Contractors again report difficulty filling jobs; employment, spending rise less steadily

Editor’s note:  Construction Citizen is proud to partner with AGC America to bring you AGC Chief Economist Ken Simonson's Data DIGest. Check back each week to get Ken's expert analysis of what's happening in our industry.

Filling craft positions and some salaried positions remains a challenge for contractors, according to participants in AGC's 2016 Workforce Survey, though slightly less so than in 2015. More than two-thirds (69%) of the 1,459 respondents stated they were having a hard time filling some hourly craft positions, AGC reported on August 31. In addition, 38% said they were having a hard time filling some salaried field positions; 33%, salaried office positions; and 15%, hourly office positions, while 8% reported no trouble filling any positions and 9% had no openings to fill. (In the 2015 version of the survey, 79% reported difficulty filling craft positions; 52%, salaried positions.) The hardest craft positions to fill were carpenters, reported by 60% of firms that currently employ them (vs. 73% in 2015); electricians, reported by 53% (60% in 2015); roofers, 50% (56% in 2015) and plumbers, 50% (54% in 2015). As in 2015, the hardest salaried positions to fill were project managers/supervisors, 50% (55% in 2015); estimating personnel, 31% (43% in 2015); and engineers, 28% (34% in 2015). About half of respondents said their firms increased base pay rates (48% for hourly craft workers, 43% for salaried workers) because of difficulty filling positions. One-fifth of firms provided incentives/bonuses (hourly, 20%; salaried, 27%) or increased their portion of benefit contributions and/or improved employee benefits (hourly 22%; salaried, 21%). These results were similar to those in 2015. Firms used a variety of methods to respond to the difficulty in filling positions: in-house training, 48% of respondents' firms; overtime hours, 47%; subcontractors, 39%; engage with career-building programs, 37%; interns, 35%; executive search firms, 25%; labor suppliers (craft), 24%; staffing firms and professional employer organizations (noncraft), 23%. Less common were use of labor-saving equipment, tools or machinery, 21%; unions, 18%; lean construction, 15%; offsite prefabrication, 13%; or virtual construction methods such as building information modeling, 7%. These percentages also were close to 2015 levels.

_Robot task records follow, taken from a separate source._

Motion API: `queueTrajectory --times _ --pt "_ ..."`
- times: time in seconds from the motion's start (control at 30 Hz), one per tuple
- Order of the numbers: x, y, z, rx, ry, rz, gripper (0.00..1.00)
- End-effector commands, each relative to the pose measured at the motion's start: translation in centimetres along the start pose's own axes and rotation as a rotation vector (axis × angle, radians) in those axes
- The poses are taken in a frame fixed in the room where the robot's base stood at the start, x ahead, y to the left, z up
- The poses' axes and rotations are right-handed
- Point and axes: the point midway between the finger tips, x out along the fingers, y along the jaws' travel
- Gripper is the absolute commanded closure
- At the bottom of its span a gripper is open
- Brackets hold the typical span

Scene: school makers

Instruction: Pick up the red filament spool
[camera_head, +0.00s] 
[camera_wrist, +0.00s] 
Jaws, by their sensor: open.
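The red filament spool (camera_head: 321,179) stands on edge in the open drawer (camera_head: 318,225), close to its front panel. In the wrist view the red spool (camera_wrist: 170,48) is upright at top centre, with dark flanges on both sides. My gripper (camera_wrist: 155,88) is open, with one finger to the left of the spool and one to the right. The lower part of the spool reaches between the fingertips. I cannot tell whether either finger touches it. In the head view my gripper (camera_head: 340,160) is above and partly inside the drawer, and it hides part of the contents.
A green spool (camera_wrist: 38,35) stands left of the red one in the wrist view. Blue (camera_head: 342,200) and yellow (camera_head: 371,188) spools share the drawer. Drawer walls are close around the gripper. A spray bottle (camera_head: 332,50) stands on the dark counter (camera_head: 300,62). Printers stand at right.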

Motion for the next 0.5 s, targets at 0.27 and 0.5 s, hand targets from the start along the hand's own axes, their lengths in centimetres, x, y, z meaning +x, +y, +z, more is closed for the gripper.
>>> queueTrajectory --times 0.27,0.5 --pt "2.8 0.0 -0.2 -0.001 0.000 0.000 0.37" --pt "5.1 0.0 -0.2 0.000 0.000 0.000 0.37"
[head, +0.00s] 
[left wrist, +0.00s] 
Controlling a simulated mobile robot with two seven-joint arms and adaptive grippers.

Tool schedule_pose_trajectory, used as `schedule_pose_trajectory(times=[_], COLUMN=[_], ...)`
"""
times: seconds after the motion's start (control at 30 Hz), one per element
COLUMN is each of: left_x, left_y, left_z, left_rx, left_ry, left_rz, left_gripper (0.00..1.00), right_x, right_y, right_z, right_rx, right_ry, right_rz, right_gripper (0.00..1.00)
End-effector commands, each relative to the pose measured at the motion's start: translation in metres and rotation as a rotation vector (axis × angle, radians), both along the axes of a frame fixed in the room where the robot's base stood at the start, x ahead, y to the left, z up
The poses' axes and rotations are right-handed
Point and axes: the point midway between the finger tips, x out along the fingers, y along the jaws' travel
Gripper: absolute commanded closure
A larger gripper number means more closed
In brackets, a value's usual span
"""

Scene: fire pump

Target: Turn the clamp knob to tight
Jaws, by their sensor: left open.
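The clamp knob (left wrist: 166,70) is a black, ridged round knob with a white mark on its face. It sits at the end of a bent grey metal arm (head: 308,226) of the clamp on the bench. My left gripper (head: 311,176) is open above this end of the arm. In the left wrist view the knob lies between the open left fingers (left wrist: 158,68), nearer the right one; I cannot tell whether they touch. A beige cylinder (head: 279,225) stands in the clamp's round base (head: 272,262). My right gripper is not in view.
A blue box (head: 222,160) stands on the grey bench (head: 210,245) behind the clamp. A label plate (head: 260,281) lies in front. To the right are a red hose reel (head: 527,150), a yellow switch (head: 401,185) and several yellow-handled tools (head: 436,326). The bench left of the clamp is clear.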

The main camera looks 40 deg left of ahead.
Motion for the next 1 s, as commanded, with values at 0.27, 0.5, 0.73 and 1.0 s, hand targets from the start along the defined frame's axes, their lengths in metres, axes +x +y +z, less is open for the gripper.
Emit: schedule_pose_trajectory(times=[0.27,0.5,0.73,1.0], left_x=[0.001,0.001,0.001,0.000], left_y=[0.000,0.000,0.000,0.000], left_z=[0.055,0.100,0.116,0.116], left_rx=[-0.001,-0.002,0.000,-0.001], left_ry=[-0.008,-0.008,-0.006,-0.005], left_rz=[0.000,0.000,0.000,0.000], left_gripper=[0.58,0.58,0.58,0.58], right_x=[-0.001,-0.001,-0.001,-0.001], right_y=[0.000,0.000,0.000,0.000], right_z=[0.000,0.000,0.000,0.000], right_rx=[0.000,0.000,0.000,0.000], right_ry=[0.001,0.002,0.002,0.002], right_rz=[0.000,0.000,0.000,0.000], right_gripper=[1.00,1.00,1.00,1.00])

Nonfarm payroll employment in August increased by 151,000, seasonally adjusted, from July and by 2,447,000 (1.7%) year-over-year (y/y), the Bureau of Labor Statistics (BLS) reported last Friday. The unemployment rate (4.9%) was unchanged from July. Construction employment (6,640,000) decreased by 6,000 from July, the fourth monthly decline in the past five months, but rose by 199,000 (3.1%) y/y. Residential construction employment (residential building and specialty trade contractors) rose by 10,800 for the month and 132,100 (5.4%) y/y. Nonresidential employment (nonresidential building, specialty trades, and heavy and civil engineering construction) fell by 17,200 for the month but rose by 66,700 (1.7%) y/y. The number of unemployed jobseekers who last worked in construction declined from 525,000 in August 2015 to 454,000, and the unemployment rate for such workers dropped from 6.1% to 5.1%%, the lowest August figures for these series since 2000. (Industry unemployment data are not seasonally adjusted and should only be compared y/y, not across months.) Average hourly earnings rose 2.8% y/y to $28.22, 9.7% above the total private-sector average.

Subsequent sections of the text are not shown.